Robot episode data
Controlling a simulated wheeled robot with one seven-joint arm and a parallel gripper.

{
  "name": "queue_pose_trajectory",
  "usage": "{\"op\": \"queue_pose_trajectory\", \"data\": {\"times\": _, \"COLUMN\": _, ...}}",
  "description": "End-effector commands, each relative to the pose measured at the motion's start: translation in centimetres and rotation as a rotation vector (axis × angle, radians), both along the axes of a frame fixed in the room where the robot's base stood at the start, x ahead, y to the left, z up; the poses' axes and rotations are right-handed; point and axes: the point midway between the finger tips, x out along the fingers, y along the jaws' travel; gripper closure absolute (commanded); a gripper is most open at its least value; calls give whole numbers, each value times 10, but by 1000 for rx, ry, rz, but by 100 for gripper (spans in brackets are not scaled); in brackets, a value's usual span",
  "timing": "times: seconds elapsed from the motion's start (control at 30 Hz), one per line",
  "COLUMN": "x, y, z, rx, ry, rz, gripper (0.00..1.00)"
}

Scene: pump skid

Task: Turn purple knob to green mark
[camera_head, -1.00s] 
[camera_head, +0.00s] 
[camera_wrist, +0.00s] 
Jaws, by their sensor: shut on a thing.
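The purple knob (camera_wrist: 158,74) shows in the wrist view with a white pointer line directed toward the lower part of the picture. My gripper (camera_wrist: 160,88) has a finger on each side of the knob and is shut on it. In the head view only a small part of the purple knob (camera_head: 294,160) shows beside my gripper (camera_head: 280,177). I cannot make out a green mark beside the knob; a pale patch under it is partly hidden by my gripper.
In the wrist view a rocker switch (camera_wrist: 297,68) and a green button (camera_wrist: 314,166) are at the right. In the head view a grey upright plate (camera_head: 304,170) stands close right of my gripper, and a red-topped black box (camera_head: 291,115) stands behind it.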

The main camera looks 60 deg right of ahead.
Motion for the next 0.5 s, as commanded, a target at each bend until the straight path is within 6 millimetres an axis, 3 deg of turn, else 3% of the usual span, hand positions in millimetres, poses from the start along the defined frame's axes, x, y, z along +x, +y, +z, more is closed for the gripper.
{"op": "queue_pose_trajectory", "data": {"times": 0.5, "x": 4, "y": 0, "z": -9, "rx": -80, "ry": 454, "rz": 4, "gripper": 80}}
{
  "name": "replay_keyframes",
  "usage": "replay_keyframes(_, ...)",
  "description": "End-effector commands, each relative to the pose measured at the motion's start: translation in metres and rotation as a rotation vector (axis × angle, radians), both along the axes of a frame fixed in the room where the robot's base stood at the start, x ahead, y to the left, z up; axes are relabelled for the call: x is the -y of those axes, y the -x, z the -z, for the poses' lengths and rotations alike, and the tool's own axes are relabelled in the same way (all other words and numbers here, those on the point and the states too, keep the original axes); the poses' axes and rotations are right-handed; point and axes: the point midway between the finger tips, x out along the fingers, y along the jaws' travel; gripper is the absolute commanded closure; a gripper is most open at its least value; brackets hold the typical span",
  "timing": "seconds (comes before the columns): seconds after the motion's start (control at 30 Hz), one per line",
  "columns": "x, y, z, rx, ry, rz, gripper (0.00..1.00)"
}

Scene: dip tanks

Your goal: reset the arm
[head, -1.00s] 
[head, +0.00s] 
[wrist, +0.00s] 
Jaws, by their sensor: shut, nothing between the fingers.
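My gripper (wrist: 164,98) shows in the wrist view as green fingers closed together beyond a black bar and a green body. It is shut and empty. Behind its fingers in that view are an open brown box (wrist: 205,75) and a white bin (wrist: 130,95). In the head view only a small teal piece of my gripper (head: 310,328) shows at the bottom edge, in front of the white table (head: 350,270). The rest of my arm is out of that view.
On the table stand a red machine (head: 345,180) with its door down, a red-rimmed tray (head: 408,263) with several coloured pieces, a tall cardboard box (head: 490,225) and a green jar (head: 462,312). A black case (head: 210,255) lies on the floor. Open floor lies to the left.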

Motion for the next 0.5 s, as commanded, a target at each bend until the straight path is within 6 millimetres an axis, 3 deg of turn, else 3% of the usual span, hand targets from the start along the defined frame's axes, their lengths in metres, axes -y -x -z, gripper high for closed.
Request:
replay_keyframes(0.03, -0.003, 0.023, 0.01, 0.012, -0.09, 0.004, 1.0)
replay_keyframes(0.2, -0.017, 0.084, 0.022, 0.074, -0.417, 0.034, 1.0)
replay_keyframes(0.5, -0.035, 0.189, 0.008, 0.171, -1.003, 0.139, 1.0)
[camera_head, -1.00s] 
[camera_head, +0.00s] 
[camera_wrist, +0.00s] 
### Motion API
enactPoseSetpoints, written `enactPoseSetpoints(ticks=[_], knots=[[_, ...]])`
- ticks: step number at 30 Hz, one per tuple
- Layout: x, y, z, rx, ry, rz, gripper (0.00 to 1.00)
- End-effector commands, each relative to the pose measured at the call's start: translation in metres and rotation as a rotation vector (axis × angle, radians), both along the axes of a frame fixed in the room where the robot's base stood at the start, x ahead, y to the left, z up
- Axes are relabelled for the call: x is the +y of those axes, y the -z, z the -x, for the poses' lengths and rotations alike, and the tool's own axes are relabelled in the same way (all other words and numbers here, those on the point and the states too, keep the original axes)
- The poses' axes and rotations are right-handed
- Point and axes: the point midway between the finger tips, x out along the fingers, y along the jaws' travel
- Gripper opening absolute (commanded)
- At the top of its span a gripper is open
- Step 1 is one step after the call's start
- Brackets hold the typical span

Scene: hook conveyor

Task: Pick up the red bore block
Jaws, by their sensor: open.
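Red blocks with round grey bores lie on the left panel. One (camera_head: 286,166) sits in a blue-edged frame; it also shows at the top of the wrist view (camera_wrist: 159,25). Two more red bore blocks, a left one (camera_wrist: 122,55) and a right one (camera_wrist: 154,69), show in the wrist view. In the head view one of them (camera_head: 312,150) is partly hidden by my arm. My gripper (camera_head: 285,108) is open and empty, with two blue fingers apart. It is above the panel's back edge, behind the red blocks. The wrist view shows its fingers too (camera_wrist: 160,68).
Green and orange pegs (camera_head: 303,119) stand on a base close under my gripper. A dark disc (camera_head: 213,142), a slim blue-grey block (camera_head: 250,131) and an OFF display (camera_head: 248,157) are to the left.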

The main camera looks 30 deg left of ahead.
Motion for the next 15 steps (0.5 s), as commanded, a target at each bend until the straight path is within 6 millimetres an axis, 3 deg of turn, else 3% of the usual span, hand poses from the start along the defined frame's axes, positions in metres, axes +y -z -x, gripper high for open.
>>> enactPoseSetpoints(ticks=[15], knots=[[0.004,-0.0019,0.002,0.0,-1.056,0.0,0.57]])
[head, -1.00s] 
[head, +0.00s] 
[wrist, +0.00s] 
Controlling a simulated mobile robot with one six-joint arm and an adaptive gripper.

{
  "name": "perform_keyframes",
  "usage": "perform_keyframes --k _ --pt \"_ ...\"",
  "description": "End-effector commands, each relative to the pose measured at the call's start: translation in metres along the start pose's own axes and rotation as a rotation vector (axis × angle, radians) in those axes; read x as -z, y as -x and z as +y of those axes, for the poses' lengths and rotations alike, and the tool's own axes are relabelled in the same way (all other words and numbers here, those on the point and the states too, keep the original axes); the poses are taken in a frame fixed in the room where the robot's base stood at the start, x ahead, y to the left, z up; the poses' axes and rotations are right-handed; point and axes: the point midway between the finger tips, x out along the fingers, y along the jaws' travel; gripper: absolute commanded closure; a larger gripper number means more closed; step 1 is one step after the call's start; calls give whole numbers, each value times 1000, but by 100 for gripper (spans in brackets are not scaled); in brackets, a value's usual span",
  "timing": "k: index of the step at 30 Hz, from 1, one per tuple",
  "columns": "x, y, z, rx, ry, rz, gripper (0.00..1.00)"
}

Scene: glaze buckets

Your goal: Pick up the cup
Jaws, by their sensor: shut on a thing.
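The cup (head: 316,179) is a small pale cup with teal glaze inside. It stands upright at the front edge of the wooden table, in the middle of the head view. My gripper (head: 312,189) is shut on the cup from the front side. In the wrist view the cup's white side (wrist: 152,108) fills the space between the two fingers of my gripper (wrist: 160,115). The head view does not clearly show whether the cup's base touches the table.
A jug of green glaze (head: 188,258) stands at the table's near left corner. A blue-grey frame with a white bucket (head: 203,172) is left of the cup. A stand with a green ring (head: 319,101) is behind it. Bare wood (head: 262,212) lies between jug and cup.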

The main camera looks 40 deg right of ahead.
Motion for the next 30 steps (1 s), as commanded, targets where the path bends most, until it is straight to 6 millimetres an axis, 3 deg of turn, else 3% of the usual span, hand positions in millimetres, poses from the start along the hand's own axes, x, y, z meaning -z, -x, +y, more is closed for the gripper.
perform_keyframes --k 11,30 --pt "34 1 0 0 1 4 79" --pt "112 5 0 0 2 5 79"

— GIVEN PROBLEM —
Print only the run of lines that begins with the line containing "seconds elapsed from" and ends with the line containing "The main camera looks 60 deg right of ahead.", both included, exactly as they read.

— SOLUTION TO THE EXERCISE —
  "timing": "times: seconds elapsed from the motion's start (control at 30 Hz), one per line",
  "COLUMN": "x, y, z, rx, ry, rz, gripper (0.00..1.00)"
}

Scene: pump skid

Task: Turn purple knob to green mark
[camera_head, -1.00s] 
[camera_head, +0.00s] 
[camera_wrist, +0.00s] 
Jaws, by their sensor: shut on a thing.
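The purple knob (camera_wrist: 158,74) shows in the wrist view with a white pointer line directed toward the lower part of the picture. My gripper (camera_wrist: 160,88) has a finger on each side of the knob and is shut on it. In the head view only a small part of the purple knob (camera_head: 294,160) shows beside my gripper (camera_head: 280,177). I cannot make out a green mark beside the knob; a pale patch under it is partly hidden by my gripper.
In the wrist view a rocker switch (camera_wrist: 297,68) and a green button (camera_wrist: 314,166) are at the right. In the head view a grey upright plate (camera_head: 304,170) stands close right of my gripper, and a red-topped black box (camera_head: 291,115) stands behind it.

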The main camera looks 60 deg right of ahead.

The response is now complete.